One of the main purposes of the United Nations, as articulated in article 1 of the Charter, is to maintain international peace and security by taking effective collective measures for the prevention and removal of threats to the peace, and for the suppression of acts of aggression or other breaches of the peace. The rule of law ensures that international law and the principles of justice apply equally to all States and are equally adhered to. Respect for the rule of law generates an enabling environment for achieving the purposes of the Charter.
When situations of armed conflict do occur, the protection of civilians is a United Nations priority. Any protection activity, be it physical, political or through the establishment of a protective environment, must be based on the rule of law and aims to give the applicable laws practical relevance in difficult circumstances. The applicable normative framework and the obligations of Member States are critical to all protection work. To protect civilians better, Member States must adhere to the relevant international treaties, include their provisions in national legislation and establish well-functioning institutions and internal controls. Similarly, important are education and information concerning compulsory norms and prohibited practices and criminal enforcement in cases of serious breaches. In other situations of violence and insecurity, a strong rule of law, which protects human rights, helps prevent and mitigate violent crime and conflict by providing legitimate processes for the resolution of grievances and disincentives for crime and violence. Conversely, weak economic development and inequality can be a trigger for crime and violence.
Establishing rule of law institutions is vital to ensuring immediate security and the necessary stability for peacebuilding to take root. Strong justice and corrections institutions, together with accountable police and law enforcement agencies, which fully respect human rights, are critical for restoring peace and security in the immediate post-conflict period. They allow for perpetrators of crimes to be brought to justice, encourage the peaceful resolution of disputes and restore trust and social cohesion based on equal rights. Establishing such conditions is equally important to peace and security and to sustainable development. In this regard, the United Nations recognizes the need to employ a broad approach by supporting the entire criminal justice chain. As part of a comprehensive approach to enhancing the rule of law and human rights, it is essential to support nationally owned efforts to reform the security sector.
Some of the greatest challenges to peace and security are crimes which, while committed on national territory, permeate national borders and affect entire regions and ultimately the international community as a whole. This is an evolving challenge for the rule of law and the protection of human rights and illustrates well the strong linkages with peace and security.

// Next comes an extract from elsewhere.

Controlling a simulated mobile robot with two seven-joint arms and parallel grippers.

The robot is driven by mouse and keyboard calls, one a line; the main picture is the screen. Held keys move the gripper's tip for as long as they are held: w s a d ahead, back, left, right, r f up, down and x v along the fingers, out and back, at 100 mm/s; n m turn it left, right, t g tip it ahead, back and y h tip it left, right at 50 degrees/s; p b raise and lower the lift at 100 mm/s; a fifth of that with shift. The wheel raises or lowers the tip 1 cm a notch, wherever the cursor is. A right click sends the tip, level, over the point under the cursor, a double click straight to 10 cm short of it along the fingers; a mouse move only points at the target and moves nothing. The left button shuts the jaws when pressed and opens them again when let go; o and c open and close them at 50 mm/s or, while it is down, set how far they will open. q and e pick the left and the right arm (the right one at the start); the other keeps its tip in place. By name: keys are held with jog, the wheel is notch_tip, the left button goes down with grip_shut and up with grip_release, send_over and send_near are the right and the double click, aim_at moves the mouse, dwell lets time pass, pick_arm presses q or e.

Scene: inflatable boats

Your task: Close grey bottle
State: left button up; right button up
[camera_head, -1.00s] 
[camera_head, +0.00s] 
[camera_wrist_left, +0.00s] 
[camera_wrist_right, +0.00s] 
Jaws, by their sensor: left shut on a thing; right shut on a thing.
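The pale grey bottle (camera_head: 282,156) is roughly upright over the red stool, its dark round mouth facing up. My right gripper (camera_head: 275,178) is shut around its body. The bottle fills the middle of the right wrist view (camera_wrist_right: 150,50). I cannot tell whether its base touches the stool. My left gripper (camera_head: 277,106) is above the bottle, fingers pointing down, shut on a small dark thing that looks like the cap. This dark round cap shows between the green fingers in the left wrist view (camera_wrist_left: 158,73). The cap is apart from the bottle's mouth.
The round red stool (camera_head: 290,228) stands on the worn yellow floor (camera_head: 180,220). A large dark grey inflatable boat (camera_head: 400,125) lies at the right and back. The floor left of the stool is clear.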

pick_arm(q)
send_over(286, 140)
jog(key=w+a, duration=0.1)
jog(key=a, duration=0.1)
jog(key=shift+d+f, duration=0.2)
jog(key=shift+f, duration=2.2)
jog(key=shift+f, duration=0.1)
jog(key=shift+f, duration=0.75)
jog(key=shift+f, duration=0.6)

Terrorism brings violence and instability, can limit freedom of movement and access to employment and educational opportunities, degrades the quality of life and threatens the basic rights of people, including the right to life and security. Terrorism represents a threat to security and stability and can undermine economic and social development. Eighteen universal instruments (14 conventions and 4 protocols) against international terrorism, including the relevant Security Council resolutions, have been elaborated within the framework of the United Nations relating to specific terrorist activities. Similarly, transnational organized crime in diverse areas threatens peace and security and undermines the economic and social development of societies around the world.
Through its peacekeeping operations, the United Nations aims to address the situation of those individuals and communities most affected by conflict, with the overarching goal of assisting national political processes, conflict resolution and stabilization. Peacekeeping operations assist countries to strengthen the rule of law by restoring and maintaining security, protecting civilians, paving the way to peacebuilding, reconstructing communities and creating the enabling conditions for sustainable peace. Rule of law activities in peacekeeping are people-centered initiatives. They are tailored to local realities and assist communities to produce concrete peace dividends.